In recent years, these three words have become part of your visual landscape: Black Lives Matter.
You'll see the phrase on T-shirts, on yard signs, on billboards in front of churches and other organizations. You may also see other T-shirts and signs in response, proclaiming "all lives matter" or "blue lives matter."
It's easy to forget that a phrase that has become so ubiquitous came about just a few years ago in 2013, by the efforts of three women: Alicia Garza, Opal Tometi and Patrisse Khan-Cullors. Their hashtag became an organizing tool to express their frustration, anger and pain over the violent deaths of unarmed black children and adults.
Khan-Cullors remembers when she first realized the power of the three words.

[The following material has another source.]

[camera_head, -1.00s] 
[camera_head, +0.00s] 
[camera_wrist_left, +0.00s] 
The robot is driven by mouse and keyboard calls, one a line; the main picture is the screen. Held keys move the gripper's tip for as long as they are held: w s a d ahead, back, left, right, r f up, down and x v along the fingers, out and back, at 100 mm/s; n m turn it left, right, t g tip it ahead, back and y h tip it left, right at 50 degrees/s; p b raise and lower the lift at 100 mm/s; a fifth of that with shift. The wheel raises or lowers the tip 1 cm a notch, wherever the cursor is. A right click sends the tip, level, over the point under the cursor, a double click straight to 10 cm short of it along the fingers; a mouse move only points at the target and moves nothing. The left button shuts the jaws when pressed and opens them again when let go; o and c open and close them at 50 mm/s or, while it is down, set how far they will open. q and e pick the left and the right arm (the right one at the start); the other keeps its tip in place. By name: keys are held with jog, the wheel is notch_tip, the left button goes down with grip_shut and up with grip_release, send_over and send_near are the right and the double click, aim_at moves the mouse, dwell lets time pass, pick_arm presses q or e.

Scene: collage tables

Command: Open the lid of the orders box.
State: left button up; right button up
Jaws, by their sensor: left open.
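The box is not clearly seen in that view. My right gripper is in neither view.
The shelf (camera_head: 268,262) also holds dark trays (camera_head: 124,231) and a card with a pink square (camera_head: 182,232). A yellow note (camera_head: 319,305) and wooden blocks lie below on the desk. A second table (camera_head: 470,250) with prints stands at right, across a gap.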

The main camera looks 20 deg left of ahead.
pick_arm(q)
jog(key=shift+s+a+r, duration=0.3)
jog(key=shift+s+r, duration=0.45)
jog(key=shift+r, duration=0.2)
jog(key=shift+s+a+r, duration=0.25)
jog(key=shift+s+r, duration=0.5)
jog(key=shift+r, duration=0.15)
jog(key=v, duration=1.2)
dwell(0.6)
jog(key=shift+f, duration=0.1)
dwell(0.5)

"I was watching this young black woman stand in front of a tank in Ferguson with a Black Lives Matter sign," she says. "I said, 'How did this get to Ferguson? Oh, like, this is now in the public imagination.' Folks don't even know where it came from, but they're using it, and they're understanding how important it is. And she was this thin woman — she had the sign, and she was yelling into that camera, like, 'Look at this, look what's behind me. Where are we? We're in Ferguson, and there's a tank on the street.' And it was this very, very powerful, visceral moment for me."
Patrisse Khan-Cullors describes how all this came about in a new book, When They Call You A Terrorist: A Black Lives Matter Memoir, co-written with journalist asha bandele. We spoke at NPR headquarters in Washington, D.C.
Interview Highlights
Why it matters that Black Lives Matter was started by women
For all the reasons why it's been a struggle for people to believe that it's been started by women. Honestly, there's some people I've talked to who've been in shock: 'Oh, I had no idea — I thought it was a man who started Black Lives Matter.' I think it's important for the legacy of black women who have been at the helm of movements to identify who the founders of something are. It's why it was so important that there was an intervention when Alyssa Milano started Tweeting #MeToo, and Tarana Burke had created #MeToo 10 years ago, right? There's a way in which it is easy to literally steal black women's work and not feel anything about it. And I think it's important because we've laid a foundation around challenging patriarchy as part of the movement, and I don't think that three men would have had that at the center of their movement for black people.
Why Black Lives Matter evokes a visceral response in some
The psychosis of whiteness is that it centers itself always. And when it is de-centered, when a group of people — but specifically black people, I think there's something about black people being visible or black people getting some threat of power that shakes up white people and their whiteness, that shakes up their experience of what should be true. I think there is a deep desire from even well-meaning white people to believe that they're not racist. But the reality is if you live in this country, if you're born and raised as a white person, then you most definitely are racist, and you have to contend with that. And I think Black Lives Matter puts it in peoples' face to deal with not only the ways in which they benefit from whiteness and white supremacy, but deal with the ways in which black people actually must be free. And I think that's actually hard to contend with.
What she says to those who perceive Black Lives Matter as anti-white
It's unequivocally not true. Black Lives Matter is really Black Lives Matter Too. It is not a phrase that is about excluding — it's a phrase that is about focus. We are focusing on black people because time and time again, we become the subjects of neglect.
On being labeled a terrorist
The first time I would see our organization, and me, and other people be labeled as terrorists, and then our faces be put on national television, was on Bill O'Reilly's show when he was still on air, would be scrolling through Breitbart. And knowing that these right-wing pundits had audiences ... it was painful because it was such a lie, but it was also scary, because the impact of being labeled as terrorists and receiving death threats — both in my email and on phone calls — really started to shape my understanding of how serious, how unsafe I was, how unsafe I was out in the world when all I ever wanted was safety for myself and black people. And that was such a deep contradiction.
Gemma Watters and Ammad Omar produced and edited this interview for broadcast. Patrick Jarenwattananon adapted it for the Web.